SECTION 21. EMERGENCY ORDINANCES.
   When necessary, for the preservation for the public peace, health, welfare, or safety, the Council, by an affirmative vote of at least four-fifths of the members elected thereto, may adopt an emergency ordinance which shall take effect upon passage. Such emergency ordinance shall set forth and define the specific facts designating the emergency. Such emergency ordinance shall require no public hearing and both the first and second reading may be passed at the same meeting. Such emergency ordinance shall be published as other ordinances after final passage. No ordinance granting a franchise or fixing a rate to be charged by a public utility shall be passed as an emergency measure.

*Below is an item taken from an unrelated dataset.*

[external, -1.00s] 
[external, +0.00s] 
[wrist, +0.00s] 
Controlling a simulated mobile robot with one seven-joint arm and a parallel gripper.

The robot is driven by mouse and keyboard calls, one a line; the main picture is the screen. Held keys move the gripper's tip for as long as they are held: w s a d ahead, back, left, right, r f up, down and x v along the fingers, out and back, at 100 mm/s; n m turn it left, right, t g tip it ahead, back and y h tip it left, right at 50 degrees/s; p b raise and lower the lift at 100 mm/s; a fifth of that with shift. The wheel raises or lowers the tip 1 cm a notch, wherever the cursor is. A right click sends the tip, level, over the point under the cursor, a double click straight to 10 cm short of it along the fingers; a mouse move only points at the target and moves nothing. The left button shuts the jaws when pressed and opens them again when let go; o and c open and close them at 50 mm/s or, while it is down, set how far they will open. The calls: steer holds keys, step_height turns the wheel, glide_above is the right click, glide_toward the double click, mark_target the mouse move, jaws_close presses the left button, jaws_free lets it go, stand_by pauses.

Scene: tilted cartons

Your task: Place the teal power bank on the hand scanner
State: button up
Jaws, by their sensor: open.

   It is not sufficient for the passage of an ordinance as an emergency measure to merely state the ordinance is necessary for the immediate preservation of the public peace, health, welfare, or safety, without providing additional rationale for passing the ordinance on an emergency basis. In the absence of such additional justifying language, electors shall have the right to exercise any referendum rights available with respect to the ordinance. If the emergency ordinance does not receive an affirmative vote of at least four-fifths of the members elected to Council on its first reading, the ordinance shall be deemed to have failed to pass at that meeting and shall require two additional readings and a public hearing before passage as required by Article III, Section 15 of the Charter.(Amended November 8, 1988; November 8, 2022; November 7, 2023.)